[RECORD LIST start]

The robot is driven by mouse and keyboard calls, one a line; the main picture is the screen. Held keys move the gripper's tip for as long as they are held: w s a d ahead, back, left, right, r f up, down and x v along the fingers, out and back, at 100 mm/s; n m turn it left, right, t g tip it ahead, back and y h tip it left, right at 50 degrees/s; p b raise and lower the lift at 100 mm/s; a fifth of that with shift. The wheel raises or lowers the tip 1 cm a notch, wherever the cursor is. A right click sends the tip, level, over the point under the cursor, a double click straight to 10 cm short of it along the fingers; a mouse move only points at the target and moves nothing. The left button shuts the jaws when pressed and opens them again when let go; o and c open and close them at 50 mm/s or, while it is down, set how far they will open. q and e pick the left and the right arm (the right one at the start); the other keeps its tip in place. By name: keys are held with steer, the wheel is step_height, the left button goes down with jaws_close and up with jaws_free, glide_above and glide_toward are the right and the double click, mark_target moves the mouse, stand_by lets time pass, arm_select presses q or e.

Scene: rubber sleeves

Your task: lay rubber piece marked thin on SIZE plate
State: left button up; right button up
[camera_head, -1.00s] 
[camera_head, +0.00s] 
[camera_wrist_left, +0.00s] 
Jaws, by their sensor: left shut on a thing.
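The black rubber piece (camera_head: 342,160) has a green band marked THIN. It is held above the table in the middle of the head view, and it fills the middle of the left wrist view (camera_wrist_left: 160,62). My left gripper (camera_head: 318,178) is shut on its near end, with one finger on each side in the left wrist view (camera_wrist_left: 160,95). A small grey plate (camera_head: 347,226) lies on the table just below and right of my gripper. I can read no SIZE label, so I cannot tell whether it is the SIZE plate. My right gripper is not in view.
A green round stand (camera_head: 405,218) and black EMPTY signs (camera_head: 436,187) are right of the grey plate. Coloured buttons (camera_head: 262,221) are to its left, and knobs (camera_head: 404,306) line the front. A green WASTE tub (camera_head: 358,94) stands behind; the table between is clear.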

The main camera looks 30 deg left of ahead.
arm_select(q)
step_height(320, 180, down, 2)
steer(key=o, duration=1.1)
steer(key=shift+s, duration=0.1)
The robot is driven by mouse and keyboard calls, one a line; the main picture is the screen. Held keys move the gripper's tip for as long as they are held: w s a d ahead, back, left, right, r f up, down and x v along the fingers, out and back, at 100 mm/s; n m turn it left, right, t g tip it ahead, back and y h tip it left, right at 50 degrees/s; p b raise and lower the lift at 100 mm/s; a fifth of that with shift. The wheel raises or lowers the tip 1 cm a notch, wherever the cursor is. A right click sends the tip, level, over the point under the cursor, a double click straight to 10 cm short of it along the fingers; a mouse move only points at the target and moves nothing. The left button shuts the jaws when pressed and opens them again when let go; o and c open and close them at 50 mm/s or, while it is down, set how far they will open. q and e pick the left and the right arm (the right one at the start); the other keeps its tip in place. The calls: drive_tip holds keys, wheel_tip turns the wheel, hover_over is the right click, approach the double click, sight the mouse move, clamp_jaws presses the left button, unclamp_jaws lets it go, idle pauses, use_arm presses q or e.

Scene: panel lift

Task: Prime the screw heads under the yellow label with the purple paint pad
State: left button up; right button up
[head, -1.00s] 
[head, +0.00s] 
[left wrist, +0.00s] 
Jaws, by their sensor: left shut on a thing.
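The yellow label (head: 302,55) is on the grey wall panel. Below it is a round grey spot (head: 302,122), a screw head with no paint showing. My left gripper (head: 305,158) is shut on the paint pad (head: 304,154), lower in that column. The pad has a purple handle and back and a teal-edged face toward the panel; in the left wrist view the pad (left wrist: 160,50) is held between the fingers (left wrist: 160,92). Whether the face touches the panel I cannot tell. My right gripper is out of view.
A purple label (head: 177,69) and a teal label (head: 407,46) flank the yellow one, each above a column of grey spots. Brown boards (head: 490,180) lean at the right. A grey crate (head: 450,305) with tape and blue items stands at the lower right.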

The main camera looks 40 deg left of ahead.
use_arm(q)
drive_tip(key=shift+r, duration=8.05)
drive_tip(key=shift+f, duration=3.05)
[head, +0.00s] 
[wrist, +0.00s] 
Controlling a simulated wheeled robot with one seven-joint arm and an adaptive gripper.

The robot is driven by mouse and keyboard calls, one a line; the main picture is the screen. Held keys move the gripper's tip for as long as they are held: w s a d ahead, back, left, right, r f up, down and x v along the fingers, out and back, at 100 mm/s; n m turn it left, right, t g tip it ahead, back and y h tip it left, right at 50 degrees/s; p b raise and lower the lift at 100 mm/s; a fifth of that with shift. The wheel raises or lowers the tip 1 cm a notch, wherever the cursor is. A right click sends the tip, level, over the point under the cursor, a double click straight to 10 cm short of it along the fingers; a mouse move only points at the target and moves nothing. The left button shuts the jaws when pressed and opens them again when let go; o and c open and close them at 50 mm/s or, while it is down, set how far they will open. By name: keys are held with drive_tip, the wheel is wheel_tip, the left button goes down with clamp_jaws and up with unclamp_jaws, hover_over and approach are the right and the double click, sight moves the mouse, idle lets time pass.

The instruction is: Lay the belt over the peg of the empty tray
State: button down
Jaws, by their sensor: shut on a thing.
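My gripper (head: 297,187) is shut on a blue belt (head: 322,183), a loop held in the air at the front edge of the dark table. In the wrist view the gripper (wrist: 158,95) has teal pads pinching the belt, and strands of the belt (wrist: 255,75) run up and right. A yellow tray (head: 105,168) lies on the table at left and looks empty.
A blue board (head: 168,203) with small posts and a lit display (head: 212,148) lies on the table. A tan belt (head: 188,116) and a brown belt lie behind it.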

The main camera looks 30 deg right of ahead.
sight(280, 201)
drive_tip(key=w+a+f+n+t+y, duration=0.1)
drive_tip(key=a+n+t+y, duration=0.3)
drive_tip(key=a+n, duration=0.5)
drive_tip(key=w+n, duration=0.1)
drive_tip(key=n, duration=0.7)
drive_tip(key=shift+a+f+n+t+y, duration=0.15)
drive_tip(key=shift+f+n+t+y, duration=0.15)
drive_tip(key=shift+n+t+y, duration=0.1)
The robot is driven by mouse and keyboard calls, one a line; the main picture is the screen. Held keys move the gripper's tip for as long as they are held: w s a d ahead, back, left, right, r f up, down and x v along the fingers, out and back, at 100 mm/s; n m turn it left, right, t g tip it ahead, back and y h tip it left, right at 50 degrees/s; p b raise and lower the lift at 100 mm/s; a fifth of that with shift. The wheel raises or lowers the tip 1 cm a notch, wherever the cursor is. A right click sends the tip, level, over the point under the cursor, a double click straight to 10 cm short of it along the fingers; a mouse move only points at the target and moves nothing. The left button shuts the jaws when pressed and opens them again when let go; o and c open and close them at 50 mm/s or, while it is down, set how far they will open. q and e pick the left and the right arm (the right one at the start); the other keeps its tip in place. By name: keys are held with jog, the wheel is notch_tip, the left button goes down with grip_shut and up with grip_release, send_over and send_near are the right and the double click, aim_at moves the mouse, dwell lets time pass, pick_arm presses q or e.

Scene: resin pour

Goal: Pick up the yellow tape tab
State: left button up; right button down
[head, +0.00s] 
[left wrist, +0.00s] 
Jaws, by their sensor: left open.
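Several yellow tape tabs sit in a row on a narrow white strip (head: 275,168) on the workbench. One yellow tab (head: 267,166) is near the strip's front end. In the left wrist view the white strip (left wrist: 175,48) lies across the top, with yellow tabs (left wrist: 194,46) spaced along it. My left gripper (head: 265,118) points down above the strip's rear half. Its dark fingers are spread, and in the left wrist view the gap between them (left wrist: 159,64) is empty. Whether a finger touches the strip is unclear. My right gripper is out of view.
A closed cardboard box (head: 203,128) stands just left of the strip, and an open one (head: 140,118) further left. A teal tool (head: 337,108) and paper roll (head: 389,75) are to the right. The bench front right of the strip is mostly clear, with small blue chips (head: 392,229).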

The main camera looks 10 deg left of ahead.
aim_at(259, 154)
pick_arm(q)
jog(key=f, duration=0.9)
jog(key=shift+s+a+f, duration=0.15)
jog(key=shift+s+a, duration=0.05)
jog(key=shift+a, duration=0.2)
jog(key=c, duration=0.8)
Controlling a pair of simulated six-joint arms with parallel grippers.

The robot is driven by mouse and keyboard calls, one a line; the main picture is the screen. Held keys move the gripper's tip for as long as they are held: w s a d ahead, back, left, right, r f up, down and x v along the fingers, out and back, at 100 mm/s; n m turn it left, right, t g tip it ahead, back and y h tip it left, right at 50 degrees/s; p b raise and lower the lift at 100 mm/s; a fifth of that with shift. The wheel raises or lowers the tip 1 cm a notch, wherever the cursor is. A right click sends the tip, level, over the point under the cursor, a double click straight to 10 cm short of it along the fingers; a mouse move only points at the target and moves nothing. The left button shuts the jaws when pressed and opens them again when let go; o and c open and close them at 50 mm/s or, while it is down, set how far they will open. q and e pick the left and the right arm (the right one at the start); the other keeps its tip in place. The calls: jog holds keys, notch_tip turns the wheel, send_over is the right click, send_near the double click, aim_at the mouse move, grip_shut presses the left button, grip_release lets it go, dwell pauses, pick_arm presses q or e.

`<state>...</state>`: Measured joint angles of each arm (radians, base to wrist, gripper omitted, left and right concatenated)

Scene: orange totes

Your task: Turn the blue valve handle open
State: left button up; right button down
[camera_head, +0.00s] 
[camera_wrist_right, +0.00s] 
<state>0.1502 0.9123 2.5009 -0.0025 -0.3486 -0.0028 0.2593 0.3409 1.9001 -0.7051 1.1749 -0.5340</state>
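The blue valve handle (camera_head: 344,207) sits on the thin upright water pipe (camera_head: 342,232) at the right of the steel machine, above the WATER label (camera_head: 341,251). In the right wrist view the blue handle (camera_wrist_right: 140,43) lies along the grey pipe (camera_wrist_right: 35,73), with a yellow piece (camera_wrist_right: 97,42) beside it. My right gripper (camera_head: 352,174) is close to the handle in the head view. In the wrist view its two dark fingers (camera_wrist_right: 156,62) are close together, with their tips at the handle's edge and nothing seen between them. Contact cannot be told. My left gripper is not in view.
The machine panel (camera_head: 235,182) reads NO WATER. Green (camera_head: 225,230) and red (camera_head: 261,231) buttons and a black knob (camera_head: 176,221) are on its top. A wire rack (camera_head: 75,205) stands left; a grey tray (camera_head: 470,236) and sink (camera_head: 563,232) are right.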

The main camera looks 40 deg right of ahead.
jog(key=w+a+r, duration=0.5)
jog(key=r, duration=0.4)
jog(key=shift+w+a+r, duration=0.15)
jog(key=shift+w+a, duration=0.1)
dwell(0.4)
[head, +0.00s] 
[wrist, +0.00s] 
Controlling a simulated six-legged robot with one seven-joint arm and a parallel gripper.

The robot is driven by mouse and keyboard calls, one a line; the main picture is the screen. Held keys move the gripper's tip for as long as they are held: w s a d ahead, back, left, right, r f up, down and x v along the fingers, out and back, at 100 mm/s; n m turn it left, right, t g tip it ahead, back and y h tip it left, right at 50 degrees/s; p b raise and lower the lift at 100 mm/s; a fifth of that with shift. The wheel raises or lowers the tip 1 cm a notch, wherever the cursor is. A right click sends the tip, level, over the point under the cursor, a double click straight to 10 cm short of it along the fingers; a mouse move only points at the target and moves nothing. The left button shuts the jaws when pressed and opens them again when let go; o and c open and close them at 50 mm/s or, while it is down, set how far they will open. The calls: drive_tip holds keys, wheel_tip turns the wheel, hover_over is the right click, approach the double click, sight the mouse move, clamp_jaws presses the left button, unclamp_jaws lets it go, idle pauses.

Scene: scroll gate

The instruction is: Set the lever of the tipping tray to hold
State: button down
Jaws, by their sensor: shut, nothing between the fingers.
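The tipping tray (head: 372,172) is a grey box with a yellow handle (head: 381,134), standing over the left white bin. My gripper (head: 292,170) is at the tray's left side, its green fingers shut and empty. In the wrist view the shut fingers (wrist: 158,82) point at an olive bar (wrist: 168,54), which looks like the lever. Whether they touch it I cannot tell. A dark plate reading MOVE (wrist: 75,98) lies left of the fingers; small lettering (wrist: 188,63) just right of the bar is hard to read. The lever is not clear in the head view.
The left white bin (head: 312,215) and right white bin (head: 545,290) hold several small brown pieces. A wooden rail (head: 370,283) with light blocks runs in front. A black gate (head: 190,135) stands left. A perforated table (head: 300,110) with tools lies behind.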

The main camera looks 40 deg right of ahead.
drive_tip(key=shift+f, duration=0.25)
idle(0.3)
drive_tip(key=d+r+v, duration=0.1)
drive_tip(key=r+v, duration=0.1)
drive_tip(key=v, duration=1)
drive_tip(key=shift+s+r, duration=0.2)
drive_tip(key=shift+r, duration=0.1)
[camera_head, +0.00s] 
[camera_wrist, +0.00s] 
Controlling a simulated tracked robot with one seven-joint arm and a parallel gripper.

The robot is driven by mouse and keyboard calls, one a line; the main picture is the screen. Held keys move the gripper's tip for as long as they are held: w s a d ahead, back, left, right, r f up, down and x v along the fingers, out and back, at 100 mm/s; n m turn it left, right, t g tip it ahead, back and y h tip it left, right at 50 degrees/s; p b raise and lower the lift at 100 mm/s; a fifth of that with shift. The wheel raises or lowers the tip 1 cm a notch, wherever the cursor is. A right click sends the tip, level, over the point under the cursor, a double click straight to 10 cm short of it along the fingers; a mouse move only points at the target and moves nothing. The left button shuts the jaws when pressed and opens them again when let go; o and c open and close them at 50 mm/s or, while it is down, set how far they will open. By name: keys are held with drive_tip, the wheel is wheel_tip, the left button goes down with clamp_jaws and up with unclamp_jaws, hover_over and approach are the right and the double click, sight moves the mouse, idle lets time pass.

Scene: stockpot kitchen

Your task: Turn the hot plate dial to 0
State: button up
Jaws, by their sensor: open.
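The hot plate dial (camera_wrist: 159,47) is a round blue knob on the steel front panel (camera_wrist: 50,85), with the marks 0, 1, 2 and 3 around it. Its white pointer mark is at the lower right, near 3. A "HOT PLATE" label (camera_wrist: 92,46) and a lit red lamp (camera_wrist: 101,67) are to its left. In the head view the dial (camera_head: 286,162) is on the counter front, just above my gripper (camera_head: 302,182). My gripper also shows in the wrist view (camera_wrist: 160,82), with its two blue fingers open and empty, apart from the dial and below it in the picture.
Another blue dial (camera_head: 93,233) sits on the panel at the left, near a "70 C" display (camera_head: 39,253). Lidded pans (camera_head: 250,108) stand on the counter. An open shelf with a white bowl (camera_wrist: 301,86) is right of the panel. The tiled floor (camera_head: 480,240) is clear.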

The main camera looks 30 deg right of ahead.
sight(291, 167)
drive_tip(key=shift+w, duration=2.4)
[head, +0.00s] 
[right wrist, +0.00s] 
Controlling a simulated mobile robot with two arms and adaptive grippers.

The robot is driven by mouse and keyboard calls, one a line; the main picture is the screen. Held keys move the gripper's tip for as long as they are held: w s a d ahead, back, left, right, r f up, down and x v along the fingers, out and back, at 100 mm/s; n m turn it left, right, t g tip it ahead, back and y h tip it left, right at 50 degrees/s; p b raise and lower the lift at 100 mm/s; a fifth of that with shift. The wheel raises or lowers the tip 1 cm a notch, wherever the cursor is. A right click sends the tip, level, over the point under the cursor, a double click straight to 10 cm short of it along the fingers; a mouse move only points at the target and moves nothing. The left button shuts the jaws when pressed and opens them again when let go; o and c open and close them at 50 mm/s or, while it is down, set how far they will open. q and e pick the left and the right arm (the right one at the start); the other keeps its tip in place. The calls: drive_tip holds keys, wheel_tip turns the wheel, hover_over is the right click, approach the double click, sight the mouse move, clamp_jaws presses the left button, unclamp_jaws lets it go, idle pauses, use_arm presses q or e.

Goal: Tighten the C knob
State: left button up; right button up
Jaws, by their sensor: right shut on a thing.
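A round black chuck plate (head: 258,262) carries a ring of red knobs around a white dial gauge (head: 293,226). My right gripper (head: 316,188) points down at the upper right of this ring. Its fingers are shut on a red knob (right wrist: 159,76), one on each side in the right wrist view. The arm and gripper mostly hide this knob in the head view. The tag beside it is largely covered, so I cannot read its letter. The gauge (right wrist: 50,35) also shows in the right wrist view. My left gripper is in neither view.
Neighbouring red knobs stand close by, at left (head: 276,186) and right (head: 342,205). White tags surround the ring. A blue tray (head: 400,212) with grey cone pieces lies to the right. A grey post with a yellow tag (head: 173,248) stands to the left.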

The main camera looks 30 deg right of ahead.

[RECORD LIST end]

▶ [TASK REQUIREMENTS]:
Identify each line containing the string "Goal" and copy it out.

▶ [TASK RESULT]:
Goal: Pick up the yellow tape tab
Goal: Tighten the C knob

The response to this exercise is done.